GIVEN TASK: Start at the line containing "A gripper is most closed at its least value", stop at the line containing "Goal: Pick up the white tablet", and set down every line in that stretch exactly as written, and nothing else.

━━━━━━━━━━━━━━━━━━━━

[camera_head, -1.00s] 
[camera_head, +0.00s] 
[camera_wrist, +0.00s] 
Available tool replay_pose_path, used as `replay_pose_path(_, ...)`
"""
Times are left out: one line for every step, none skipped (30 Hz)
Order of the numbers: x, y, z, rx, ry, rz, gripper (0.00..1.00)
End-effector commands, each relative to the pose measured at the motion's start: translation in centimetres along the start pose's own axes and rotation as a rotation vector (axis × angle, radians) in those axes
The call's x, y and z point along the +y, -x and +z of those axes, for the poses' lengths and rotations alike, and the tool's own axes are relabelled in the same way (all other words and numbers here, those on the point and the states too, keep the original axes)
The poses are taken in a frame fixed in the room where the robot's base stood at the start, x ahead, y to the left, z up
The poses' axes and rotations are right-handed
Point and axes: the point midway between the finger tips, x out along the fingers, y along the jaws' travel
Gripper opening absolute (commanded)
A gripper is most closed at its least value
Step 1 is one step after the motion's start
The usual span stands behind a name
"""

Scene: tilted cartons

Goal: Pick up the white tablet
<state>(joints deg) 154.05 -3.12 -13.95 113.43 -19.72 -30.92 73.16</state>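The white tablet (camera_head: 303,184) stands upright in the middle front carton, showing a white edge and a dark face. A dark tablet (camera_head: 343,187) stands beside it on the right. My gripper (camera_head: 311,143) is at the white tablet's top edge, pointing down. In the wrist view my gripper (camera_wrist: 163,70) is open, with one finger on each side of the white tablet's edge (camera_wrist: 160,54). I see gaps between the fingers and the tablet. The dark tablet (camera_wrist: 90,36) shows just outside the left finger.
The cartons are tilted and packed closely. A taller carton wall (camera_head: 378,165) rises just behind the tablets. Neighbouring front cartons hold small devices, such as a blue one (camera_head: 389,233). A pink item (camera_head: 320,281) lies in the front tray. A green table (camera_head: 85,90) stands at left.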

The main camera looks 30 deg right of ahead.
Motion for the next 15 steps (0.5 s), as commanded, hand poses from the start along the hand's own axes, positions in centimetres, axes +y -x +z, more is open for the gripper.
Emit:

━━━━━━━━━━━━━━━━━━━━

TASK SOLUTION:
A gripper is most closed at its least value
Step 1 is one step after the motion's start
The usual span stands behind a name
"""

Scene: tilted cartons

Goal: Pick up the white tablet

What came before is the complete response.